● **Problem**
Write the listing below out again exactly, dropping the images.

● **Source material**
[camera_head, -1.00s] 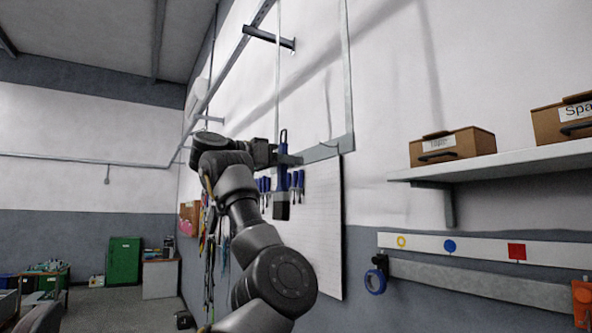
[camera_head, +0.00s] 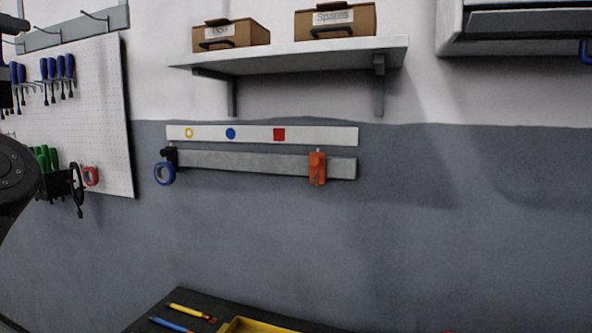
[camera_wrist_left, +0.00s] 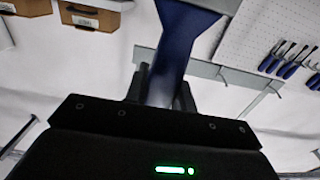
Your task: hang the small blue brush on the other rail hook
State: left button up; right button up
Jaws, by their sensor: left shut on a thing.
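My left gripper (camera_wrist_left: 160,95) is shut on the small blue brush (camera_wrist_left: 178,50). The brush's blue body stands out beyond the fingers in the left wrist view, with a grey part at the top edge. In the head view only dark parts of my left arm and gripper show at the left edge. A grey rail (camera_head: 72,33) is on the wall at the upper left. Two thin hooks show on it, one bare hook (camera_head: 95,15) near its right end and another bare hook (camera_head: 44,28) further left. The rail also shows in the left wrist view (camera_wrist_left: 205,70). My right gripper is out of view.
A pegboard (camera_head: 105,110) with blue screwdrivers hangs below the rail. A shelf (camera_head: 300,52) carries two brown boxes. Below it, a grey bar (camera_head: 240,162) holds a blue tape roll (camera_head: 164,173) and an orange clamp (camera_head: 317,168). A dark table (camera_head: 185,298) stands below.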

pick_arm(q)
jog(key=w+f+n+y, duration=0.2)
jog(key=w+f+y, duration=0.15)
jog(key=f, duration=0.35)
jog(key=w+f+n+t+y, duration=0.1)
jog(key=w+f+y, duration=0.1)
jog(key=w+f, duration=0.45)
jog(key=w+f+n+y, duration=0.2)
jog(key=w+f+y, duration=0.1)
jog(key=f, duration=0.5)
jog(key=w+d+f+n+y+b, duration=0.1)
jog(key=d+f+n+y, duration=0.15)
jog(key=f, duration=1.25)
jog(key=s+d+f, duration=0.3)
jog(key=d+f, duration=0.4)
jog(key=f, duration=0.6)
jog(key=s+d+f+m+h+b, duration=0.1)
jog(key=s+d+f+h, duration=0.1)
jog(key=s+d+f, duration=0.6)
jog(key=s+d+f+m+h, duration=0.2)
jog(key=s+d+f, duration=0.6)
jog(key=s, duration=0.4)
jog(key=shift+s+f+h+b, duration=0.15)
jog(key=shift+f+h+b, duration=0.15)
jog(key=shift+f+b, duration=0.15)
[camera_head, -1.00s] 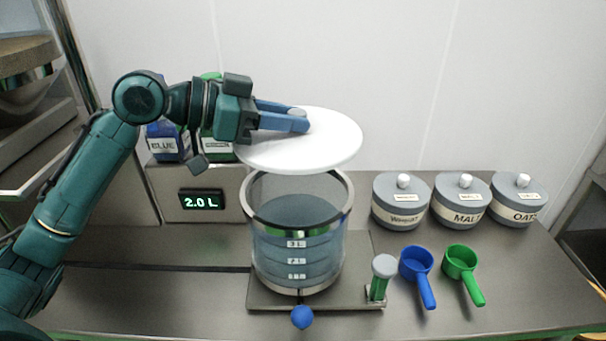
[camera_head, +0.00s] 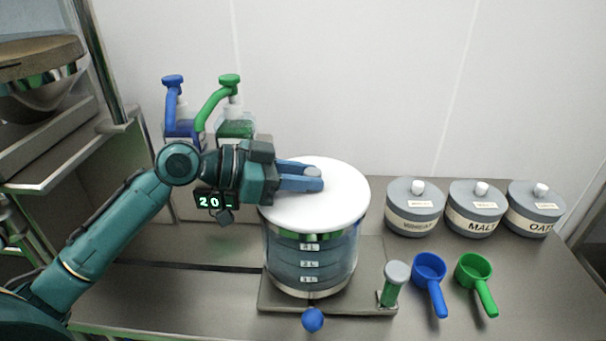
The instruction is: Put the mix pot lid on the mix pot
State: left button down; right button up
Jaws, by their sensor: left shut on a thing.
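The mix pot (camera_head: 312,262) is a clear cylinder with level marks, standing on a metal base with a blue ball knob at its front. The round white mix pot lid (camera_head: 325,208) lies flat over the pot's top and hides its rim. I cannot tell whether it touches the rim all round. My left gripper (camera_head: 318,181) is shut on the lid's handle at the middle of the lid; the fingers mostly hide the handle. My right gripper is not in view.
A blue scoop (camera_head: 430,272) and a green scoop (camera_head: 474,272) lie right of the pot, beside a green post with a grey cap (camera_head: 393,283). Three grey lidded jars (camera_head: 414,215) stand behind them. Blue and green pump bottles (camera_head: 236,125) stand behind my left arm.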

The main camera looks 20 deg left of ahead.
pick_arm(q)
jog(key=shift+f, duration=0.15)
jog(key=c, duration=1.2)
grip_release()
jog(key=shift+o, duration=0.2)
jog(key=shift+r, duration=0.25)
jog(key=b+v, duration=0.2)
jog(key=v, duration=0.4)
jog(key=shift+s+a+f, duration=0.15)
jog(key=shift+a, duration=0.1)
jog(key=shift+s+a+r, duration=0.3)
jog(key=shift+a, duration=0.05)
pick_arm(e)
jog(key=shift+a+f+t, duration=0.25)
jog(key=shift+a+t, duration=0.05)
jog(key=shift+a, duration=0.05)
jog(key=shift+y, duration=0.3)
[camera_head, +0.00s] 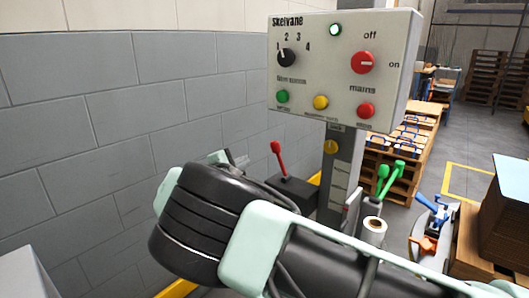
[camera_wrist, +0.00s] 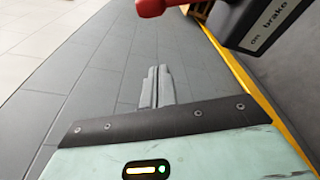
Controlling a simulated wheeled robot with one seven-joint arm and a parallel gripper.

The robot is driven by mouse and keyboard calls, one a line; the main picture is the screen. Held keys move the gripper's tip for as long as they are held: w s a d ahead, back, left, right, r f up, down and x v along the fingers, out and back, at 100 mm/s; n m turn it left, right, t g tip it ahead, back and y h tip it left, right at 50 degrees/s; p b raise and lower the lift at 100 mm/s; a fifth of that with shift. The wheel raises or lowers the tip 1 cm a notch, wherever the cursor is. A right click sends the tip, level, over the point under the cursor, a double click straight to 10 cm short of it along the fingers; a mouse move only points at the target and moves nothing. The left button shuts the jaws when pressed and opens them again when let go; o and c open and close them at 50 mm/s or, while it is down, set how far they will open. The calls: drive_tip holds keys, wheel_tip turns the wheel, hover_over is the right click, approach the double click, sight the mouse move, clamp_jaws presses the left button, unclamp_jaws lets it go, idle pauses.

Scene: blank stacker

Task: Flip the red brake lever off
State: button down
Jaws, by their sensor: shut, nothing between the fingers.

● **Task output**
[camera_head, -1.00s] 
[camera_head, +0.00s] 
[camera_wrist_left, +0.00s] 
Your task: hang the small blue brush on the other rail hook
State: left button up; right button up
Jaws, by their sensor: left shut on a thing.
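My left gripper (camera_wrist_left: 160,95) is shut on the small blue brush (camera_wrist_left: 178,50). The brush's blue body stands out beyond the fingers in the left wrist view, with a grey part at the top edge. In the head view only dark parts of my left arm and gripper show at the left edge. A grey rail (camera_head: 72,33) is on the wall at the upper left. Two thin hooks show on it, one bare hook (camera_head: 95,15) near its right end and another bare hook (camera_head: 44,28) further left. The rail also shows in the left wrist view (camera_wrist_left: 205,70). My right gripper is out of view.
A pegboard (camera_head: 105,110) with blue screwdrivers hangs below the rail. A shelf (camera_head: 300,52) carries two brown boxes. Below it, a grey bar (camera_head: 240,162) holds a blue tape roll (camera_head: 164,173) and an orange clamp (camera_head: 317,168). A dark table (camera_head: 185,298) stands below.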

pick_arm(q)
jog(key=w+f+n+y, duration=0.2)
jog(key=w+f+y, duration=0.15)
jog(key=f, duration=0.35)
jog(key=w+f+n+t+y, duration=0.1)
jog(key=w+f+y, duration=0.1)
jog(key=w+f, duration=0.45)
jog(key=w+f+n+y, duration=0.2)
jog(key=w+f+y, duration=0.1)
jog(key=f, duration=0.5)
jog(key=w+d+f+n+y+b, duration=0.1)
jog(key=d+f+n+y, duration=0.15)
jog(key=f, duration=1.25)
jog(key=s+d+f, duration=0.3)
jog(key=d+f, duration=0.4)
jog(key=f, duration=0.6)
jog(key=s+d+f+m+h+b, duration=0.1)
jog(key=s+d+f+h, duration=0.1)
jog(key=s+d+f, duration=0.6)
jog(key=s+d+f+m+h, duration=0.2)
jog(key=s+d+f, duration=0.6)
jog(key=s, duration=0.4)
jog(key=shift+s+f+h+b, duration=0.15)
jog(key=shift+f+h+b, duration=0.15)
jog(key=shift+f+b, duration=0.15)
[camera_head, -1.00s] 
[camera_head, +0.00s] 
The instruction is: Put the mix pot lid on the mix pot
State: left button down; right button up
Jaws, by their sensor: left shut on a thing.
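The mix pot (camera_head: 312,262) is a clear cylinder with level marks, standing on a metal base with a blue ball knob at its front. The round white mix pot lid (camera_head: 325,208) lies flat over the pot's top and hides its rim. I cannot tell whether it touches the rim all round. My left gripper (camera_head: 318,181) is shut on the lid's handle at the middle of the lid; the fingers mostly hide the handle. My right gripper is not in view.
A blue scoop (camera_head: 430,272) and a green scoop (camera_head: 474,272) lie right of the pot, beside a green post with a grey cap (camera_head: 393,283). Three grey lidded jars (camera_head: 414,215) stand behind them. Blue and green pump bottles (camera_head: 236,125) stand behind my left arm.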

The main camera looks 20 deg left of ahead.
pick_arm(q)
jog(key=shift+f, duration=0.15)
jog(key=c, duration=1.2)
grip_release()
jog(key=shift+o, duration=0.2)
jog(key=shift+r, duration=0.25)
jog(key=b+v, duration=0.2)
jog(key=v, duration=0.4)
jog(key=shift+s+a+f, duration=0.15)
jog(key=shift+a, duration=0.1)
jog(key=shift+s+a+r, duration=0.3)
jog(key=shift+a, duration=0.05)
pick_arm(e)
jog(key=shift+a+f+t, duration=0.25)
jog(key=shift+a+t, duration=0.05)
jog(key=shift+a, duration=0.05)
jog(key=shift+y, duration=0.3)
[camera_head, +0.00s] 
[camera_wrist, +0.00s] 
Controlling a simulated wheeled robot with one seven-joint arm and a parallel gripper.

The robot is driven by mouse and keyboard calls, one a line; the main picture is the screen. Held keys move the gripper's tip for as long as they are held: w s a d ahead, back, left, right, r f up, down and x v along the fingers, out and back, at 100 mm/s; n m turn it left, right, t g tip it ahead, back and y h tip it left, right at 50 degrees/s; p b raise and lower the lift at 100 mm/s; a fifth of that with shift. The wheel raises or lowers the tip 1 cm a notch, wherever the cursor is. A right click sends the tip, level, over the point under the cursor, a double click straight to 10 cm short of it along the fingers; a mouse move only points at the target and moves nothing. The left button shuts the jaws when pressed and opens them again when let go; o and c open and close them at 50 mm/s or, while it is down, set how far they will open. The calls: drive_tip holds keys, wheel_tip turns the wheel, hover_over is the right click, approach the double click, sight the mouse move, clamp_jaws presses the left button, unclamp_jaws lets it go, idle pauses.

Scene: blank stacker

Task: Flip the red brake lever off
State: button down
Jaws, by their sensor: shut, nothing between the fingers.

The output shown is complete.